Good high speed internet: We made the leap to cut cable when Google Fiber became available in our area. We pay $50 flat a month for very fast internet. Our bill is always exactly $50, no unexpected fees or charges creeping up. Beware if you just try to drop the cable and keep the high speed internet with your cable provider the price for internet alone will probably leap up. So really shop around and consider changing providers altogether to get a competitive price.  

Digital antenna: This allows us to get the major networks (ABC, CBS, NBC, FOX, PBS). We can watch the local news, which I find especially important during severe weather season. We got this 50-mile radius digital antenna on Amazon for less than $30 and are able to get all those channels. 

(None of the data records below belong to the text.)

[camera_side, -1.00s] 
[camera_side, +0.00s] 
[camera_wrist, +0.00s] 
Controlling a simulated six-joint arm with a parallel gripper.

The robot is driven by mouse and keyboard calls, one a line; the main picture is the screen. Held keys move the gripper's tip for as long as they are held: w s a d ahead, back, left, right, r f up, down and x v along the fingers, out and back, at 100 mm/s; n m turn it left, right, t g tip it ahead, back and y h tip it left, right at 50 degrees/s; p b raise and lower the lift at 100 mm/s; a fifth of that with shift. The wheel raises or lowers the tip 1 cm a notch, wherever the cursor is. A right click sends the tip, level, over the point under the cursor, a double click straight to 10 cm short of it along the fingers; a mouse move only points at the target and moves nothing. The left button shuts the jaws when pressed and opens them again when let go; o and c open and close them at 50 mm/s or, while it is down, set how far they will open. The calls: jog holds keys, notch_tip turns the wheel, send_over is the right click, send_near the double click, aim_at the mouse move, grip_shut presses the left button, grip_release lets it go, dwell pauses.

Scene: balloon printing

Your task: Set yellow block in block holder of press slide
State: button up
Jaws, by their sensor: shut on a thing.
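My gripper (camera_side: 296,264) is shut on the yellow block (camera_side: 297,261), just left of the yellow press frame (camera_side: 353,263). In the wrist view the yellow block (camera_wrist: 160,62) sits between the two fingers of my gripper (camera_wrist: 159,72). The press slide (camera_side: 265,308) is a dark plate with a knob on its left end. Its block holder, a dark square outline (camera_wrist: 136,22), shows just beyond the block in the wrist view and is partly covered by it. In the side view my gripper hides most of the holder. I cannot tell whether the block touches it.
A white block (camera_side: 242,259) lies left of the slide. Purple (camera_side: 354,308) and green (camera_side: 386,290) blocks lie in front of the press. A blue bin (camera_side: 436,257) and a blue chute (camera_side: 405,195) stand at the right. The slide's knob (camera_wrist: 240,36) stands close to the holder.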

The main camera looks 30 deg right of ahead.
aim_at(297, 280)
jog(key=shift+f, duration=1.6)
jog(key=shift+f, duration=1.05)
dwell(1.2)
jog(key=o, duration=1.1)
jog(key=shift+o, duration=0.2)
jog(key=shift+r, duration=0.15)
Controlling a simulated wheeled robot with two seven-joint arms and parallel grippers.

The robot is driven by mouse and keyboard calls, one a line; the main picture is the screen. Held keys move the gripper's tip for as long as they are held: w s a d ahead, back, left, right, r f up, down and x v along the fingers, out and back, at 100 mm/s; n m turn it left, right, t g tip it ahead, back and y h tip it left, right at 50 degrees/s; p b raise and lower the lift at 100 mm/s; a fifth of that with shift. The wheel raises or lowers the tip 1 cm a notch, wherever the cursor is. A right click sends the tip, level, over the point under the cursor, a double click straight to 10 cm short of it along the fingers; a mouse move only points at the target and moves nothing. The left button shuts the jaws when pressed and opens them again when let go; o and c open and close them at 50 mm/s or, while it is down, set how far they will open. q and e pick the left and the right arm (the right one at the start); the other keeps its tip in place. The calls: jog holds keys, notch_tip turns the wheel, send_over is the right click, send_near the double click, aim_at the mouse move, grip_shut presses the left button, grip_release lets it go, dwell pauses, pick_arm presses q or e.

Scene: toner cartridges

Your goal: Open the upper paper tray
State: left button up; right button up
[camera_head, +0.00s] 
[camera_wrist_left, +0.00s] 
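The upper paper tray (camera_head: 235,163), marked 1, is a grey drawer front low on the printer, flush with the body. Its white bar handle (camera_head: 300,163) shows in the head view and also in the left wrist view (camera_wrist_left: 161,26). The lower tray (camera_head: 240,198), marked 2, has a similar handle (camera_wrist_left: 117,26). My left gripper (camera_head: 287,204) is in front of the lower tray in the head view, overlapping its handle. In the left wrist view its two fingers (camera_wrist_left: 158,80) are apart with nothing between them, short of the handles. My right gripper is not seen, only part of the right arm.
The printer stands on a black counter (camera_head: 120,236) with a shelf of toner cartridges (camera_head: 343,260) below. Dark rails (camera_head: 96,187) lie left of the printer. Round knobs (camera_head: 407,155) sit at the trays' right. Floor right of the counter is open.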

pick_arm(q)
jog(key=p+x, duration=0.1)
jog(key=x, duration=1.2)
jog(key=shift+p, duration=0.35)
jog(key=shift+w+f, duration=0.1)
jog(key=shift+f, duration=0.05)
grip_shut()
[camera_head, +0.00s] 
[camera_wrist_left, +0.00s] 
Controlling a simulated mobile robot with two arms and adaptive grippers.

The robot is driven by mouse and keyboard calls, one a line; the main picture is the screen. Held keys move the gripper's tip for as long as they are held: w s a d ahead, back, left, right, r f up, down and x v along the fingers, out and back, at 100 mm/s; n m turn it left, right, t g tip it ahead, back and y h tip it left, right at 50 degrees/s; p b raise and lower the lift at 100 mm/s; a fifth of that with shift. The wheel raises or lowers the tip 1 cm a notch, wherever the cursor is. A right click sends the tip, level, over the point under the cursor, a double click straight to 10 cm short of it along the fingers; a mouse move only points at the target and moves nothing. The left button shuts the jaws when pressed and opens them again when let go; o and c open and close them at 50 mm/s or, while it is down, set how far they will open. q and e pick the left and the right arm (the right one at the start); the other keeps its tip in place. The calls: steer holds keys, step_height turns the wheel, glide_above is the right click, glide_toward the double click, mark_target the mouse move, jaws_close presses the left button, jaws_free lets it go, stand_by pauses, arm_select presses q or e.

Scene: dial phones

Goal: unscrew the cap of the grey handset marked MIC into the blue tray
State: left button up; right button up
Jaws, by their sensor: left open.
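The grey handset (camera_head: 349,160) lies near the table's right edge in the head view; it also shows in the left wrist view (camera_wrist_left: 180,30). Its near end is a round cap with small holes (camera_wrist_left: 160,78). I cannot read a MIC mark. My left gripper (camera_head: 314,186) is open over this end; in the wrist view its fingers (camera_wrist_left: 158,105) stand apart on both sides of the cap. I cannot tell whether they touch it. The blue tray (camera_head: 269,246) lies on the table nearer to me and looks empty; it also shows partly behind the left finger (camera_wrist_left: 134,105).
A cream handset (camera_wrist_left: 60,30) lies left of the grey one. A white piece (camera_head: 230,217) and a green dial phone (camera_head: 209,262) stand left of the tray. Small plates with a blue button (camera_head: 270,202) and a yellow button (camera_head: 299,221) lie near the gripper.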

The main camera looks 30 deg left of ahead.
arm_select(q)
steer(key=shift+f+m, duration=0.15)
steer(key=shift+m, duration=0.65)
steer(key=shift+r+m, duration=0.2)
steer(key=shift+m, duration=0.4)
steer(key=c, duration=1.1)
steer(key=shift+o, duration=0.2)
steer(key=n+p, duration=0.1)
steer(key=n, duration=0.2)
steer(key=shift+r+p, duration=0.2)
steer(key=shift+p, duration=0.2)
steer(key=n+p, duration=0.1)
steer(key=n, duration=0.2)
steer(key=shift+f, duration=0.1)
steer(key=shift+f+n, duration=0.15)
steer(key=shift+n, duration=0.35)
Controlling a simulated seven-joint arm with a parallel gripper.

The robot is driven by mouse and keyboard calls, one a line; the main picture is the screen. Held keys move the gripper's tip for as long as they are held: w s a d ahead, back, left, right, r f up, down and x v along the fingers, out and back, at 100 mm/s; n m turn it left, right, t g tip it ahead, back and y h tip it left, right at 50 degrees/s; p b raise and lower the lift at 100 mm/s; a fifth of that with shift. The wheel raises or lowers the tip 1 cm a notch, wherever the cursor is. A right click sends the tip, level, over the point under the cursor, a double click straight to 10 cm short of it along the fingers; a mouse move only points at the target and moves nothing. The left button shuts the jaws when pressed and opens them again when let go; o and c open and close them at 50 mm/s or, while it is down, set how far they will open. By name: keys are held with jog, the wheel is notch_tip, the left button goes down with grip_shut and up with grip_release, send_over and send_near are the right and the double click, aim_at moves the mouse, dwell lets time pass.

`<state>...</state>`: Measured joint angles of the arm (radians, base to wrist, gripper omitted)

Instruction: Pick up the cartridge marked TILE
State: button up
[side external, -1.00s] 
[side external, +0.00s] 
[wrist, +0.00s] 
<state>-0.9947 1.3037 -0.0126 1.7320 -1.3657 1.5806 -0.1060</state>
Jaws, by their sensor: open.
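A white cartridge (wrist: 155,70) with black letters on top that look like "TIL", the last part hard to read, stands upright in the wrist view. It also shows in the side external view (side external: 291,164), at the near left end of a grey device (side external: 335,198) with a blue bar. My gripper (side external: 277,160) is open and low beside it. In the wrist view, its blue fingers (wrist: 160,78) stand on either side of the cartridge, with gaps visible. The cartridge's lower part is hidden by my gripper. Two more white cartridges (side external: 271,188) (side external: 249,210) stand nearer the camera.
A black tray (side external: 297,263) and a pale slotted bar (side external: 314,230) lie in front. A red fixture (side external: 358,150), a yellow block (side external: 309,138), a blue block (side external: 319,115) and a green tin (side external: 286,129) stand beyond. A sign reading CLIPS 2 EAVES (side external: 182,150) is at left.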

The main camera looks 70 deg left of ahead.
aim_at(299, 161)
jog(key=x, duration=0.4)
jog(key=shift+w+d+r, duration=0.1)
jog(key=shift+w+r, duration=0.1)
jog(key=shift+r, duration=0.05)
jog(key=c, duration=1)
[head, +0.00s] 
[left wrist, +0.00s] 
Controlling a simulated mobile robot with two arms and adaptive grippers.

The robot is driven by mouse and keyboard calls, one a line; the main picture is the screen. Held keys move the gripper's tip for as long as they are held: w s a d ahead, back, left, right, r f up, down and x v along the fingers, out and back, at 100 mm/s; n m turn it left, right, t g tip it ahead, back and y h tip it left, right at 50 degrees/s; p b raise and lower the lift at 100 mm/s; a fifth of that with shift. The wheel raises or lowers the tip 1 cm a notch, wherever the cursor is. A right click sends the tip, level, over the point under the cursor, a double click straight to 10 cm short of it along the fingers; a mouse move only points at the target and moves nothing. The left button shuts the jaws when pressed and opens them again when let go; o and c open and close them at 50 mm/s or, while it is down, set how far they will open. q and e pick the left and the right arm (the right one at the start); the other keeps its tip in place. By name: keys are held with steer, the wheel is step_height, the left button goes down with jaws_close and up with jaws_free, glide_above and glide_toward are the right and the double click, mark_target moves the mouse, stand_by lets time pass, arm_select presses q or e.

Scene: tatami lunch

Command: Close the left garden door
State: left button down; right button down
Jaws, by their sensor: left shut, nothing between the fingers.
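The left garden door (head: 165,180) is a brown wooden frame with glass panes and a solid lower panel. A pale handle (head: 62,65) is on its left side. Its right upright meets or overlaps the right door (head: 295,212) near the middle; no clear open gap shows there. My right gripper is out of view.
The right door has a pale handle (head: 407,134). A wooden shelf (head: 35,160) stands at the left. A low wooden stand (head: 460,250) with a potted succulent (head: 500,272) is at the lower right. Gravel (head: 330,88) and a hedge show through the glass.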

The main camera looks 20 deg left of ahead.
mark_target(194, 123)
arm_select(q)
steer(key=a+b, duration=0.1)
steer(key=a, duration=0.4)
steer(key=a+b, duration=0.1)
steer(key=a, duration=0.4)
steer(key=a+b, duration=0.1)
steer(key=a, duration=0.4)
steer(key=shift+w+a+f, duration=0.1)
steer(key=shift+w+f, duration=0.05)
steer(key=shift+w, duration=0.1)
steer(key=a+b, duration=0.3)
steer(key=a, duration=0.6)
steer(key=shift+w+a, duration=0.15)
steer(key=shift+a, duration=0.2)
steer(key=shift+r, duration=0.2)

Streaming device: This connects to your TV and allows you to stream all kinds of different shows from different services. We initially tried an Amazon Fire Stick but it was pretty glitchy so we switched to a Roku when Sling was offering a free one with our subscription. I know others that use an Apple TV or Chromecast. If you have a gamer in your house, see if your XBox or Playstation can be used as a streaming device. 

Subscriptions to streaming services. Below you’ll find a run down of the ones that we use but there are many more options out there such as Playstation VUE and Direct TV Now. Consumer Reports has a great summary of all the options, what they are good for, and what the basic costs are. 

  • Amazon Instant: If you have Amazon Prime you will have access to all kinds of free shows and movies including a lot of their original content (Man in the High Castle and Mozart in the Jungle are our faves.) You can also rent movies that are newly released for a bit more than the cost of Redbox, without the hassle of picking up or returning the movie. Amazon has a lot of kid shows, including several seasons of Daniel Tiger’s Neighborhood available for free with your Prime membership.  
  • HBO Now: We subscribe during Game of Thrones seasons and catch up on other original HBO programming during those weeks and then cancel when the season is over. At $15 a month we don’t see the value in subscribing year-round.
  • Hulu: On Hulu you will find past AND current seasons of shows, with most new episodes going up the day after they air on TV. Most ABC, NBC, and FOX shows are on Hulu as well as some Hulu originals such as The Handmaid’s Tale. Hulu offers limited commercials or for an extra $4 you can go commercial free. Just recently they started offering a live TV service with cloud DVR capabilities for an additional fee to compete with Sling and other live TV services. 
  • Netflix: If you don’t know about Netflix you are probably living under a rock. Netflix does not air current seasons of TV shows but they often get new movies shortly after they are released on DVD and you can binge watch thousands of shows and movies with no commercial interruptions. They also have Emmy award winning original programming, such as House of Cards, Unbreakable Kimmy Schmidt, Master of None, and Stranger Things.  We watch a lot of Netflix! 
  • Sling: Sling offers several different packages that include different channels (kind of like cable packages) that will stream live. You can get the Fox Sports Kansas City channel and watch the Royals games with the Sling Blue package. They even offer an extra “cloud DVR” service for an added fee that will allow you to record your favorite shows. Sling is a month to month service, so you can cancel at any time. We use Sling during the months of April-October to watch the Royals but cancel after the season is over, freeing up an extra $25ish a month during the off season!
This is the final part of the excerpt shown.